The FIA introduced ADUO as a mechanism intended to prevent manufacturers from being permanently trapped by a failed engine project under the new long-term engine freeze philosophy. The idea is relatively simple: identify which manufacturers are behind and provide them with additional development opportunities in order to reduce the gap over time.
This is not a traditional Balance of Performance system like GT3 racing. The goal is not to artificially equalize the field every weekend. Instead, it is a controlled correction tool meant to avoid a scenario where one manufacturer remains uncompetitive for four or five years.
However, the critical detail is this:
ADUO primarily evaluates the internal combustion engine under a specific measurement framework. It does not directly rank the overall competitiveness of an entire Formula 1 power unit package across a race weekend.
That distinction matters enormously!!
A modern F1 power unit is not just raw ICE horsepower. Overall performance depends on:
- electrical deployment efficiency
- energy recovery systems
- battery management
- thermal efficiency
- drivability
- aerodynamic integration
- cooling architecture
- fuel usage strategies
- chassis interaction
In other words, a manufacturer can theoretically possess the strongest combustion engine while still losing out in the complete competitive package.

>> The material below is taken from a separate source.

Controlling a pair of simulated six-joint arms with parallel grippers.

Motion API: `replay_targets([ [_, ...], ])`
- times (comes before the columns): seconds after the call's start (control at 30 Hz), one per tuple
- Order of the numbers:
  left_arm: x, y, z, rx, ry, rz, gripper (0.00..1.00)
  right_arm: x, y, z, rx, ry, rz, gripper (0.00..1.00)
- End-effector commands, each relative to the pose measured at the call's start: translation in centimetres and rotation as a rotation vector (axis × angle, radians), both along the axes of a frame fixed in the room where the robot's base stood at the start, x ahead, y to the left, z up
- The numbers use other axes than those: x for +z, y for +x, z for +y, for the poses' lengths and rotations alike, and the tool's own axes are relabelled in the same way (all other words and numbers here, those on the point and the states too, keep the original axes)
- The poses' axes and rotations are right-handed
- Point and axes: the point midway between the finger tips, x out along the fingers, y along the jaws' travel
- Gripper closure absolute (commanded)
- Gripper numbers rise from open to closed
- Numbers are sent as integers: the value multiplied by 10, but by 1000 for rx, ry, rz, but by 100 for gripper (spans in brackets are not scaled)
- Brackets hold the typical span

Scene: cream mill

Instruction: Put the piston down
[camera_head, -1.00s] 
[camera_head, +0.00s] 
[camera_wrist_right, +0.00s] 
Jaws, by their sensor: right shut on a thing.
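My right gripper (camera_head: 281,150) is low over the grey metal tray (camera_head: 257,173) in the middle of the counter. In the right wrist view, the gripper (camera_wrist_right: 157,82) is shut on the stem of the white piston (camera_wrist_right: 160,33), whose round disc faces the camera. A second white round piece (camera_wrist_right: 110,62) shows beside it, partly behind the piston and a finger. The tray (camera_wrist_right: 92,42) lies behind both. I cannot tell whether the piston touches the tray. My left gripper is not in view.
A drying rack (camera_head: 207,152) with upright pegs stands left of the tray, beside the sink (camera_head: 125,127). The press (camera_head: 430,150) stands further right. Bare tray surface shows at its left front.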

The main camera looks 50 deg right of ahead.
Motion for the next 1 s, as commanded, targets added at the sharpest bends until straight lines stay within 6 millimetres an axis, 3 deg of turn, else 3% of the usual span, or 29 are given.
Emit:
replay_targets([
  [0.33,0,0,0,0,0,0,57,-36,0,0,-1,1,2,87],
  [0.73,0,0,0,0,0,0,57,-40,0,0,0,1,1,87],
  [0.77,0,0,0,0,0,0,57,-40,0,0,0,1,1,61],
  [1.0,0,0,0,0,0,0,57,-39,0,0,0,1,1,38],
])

And that may be exactly what we are seeing.
The FIA Wanted a More Complex System
One of the most fascinating aspects of the ADUO story is the political background behind how the measurement system itself was created.
Originally, the FIA reportedly explored a more sophisticated methodology capable of evaluating multiple dimensions of engine performance rather than relying primarily on weighted ICE power measurements collected over representative laps.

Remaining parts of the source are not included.